TASK OBJECTIVE => Each entry below must be repeated word for word.

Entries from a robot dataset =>
________
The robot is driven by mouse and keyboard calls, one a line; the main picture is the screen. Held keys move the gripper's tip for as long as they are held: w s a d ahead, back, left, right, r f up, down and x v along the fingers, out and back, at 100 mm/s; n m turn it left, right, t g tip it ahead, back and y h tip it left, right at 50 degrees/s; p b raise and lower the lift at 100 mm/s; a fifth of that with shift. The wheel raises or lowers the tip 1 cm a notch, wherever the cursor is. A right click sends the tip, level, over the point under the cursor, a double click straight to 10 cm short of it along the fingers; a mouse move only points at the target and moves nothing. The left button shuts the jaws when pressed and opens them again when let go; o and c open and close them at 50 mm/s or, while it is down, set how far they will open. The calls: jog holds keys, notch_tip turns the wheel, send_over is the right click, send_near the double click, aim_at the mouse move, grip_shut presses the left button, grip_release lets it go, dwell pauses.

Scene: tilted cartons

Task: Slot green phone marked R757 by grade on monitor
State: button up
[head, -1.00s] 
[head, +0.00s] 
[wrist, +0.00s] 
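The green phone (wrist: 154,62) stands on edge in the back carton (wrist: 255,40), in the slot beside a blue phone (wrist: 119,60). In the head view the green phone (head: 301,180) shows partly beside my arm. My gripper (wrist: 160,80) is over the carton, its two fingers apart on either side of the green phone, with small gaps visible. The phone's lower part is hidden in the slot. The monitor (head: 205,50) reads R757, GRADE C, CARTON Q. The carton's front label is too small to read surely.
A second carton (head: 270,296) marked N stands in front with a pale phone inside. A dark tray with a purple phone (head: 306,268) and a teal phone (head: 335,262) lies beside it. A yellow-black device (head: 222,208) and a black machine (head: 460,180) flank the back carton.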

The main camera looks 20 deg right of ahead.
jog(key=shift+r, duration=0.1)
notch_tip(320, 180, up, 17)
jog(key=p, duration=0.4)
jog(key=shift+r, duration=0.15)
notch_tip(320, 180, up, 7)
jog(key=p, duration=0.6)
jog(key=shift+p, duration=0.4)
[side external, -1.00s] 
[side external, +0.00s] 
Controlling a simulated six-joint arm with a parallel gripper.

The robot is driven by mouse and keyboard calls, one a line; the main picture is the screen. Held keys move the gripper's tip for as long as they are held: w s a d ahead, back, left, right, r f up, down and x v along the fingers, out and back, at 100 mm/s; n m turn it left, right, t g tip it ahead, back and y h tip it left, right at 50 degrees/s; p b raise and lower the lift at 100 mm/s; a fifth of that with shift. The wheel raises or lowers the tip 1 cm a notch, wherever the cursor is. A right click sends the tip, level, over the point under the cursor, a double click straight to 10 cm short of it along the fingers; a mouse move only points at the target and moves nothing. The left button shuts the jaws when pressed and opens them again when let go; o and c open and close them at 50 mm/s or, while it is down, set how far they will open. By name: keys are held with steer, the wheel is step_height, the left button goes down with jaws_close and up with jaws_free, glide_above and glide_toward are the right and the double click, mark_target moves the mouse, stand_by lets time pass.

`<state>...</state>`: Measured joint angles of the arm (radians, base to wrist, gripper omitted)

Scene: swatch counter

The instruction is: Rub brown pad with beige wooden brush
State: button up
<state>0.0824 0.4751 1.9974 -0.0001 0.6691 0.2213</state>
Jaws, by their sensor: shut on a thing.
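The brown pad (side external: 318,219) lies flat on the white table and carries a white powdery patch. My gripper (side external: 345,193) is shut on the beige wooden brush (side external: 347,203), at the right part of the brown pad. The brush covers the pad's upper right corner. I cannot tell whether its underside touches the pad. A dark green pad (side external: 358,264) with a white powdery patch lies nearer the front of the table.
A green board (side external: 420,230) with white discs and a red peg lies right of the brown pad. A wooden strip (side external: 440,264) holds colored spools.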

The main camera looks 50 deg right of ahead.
________
SOLUTION FOR THIS PROBLEM =>
The robot is driven by mouse and keyboard calls, one a line; the main picture is the screen. Held keys move the gripper's tip for as long as they are held: w s a d ahead, back, left, right, r f up, down and x v along the fingers, out and back, at 100 mm/s; n m turn it left, right, t g tip it ahead, back and y h tip it left, right at 50 degrees/s; p b raise and lower the lift at 100 mm/s; a fifth of that with shift. The wheel raises or lowers the tip 1 cm a notch, wherever the cursor is. A right click sends the tip, level, over the point under the cursor, a double click straight to 10 cm short of it along the fingers; a mouse move only points at the target and moves nothing. The left button shuts the jaws when pressed and opens them again when let go; o and c open and close them at 50 mm/s or, while it is down, set how far they will open. The calls: jog holds keys, notch_tip turns the wheel, send_over is the right click, send_near the double click, aim_at the mouse move, grip_shut presses the left button, grip_release lets it go, dwell pauses.

Scene: tilted cartons

Task: Slot green phone marked R757 by grade on monitor
State: button up
[head, -1.00s] 
[head, +0.00s] 
[wrist, +0.00s] 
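The green phone (wrist: 154,62) stands on edge in the back carton (wrist: 255,40), in the slot beside a blue phone (wrist: 119,60). In the head view the green phone (head: 301,180) shows partly beside my arm. My gripper (wrist: 160,80) is over the carton, its two fingers apart on either side of the green phone, with small gaps visible. The phone's lower part is hidden in the slot. The monitor (head: 205,50) reads R757, GRADE C, CARTON Q. The carton's front label is too small to read surely.
A second carton (head: 270,296) marked N stands in front with a pale phone inside. A dark tray with a purple phone (head: 306,268) and a teal phone (head: 335,262) lies beside it. A yellow-black device (head: 222,208) and a black machine (head: 460,180) flank the back carton.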

The main camera looks 20 deg right of ahead.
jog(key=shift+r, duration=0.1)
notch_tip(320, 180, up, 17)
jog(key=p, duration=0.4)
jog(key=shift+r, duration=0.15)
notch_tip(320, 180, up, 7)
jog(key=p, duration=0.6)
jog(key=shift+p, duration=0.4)
[side external, -1.00s] 
[side external, +0.00s] 
Controlling a simulated six-joint arm with a parallel gripper.

The robot is driven by mouse and keyboard calls, one a line; the main picture is the screen. Held keys move the gripper's tip for as long as they are held: w s a d ahead, back, left, right, r f up, down and x v along the fingers, out and back, at 100 mm/s; n m turn it left, right, t g tip it ahead, back and y h tip it left, right at 50 degrees/s; p b raise and lower the lift at 100 mm/s; a fifth of that with shift. The wheel raises or lowers the tip 1 cm a notch, wherever the cursor is. A right click sends the tip, level, over the point under the cursor, a double click straight to 10 cm short of it along the fingers; a mouse move only points at the target and moves nothing. The left button shuts the jaws when pressed and opens them again when let go; o and c open and close them at 50 mm/s or, while it is down, set how far they will open. By name: keys are held with steer, the wheel is step_height, the left button goes down with jaws_close and up with jaws_free, glide_above and glide_toward are the right and the double click, mark_target moves the mouse, stand_by lets time pass.

`<state>...</state>`: Measured joint angles of the arm (radians, base to wrist, gripper omitted)

Scene: swatch counter

The instruction is: Rub brown pad with beige wooden brush
State: button up
<state>0.0824 0.4751 1.9974 -0.0001 0.6691 0.2213</state>
Jaws, by their sensor: shut on a thing.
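The brown pad (side external: 318,219) lies flat on the white table and carries a white powdery patch. My gripper (side external: 345,193) is shut on the beige wooden brush (side external: 347,203), at the right part of the brown pad. The brush covers the pad's upper right corner. I cannot tell whether its underside touches the pad. A dark green pad (side external: 358,264) with a white powdery patch lies nearer the front of the table.
A green board (side external: 420,230) with white discs and a red peg lies right of the brown pad. A wooden strip (side external: 440,264) holds colored spools.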

The main camera looks 50 deg right of ahead.

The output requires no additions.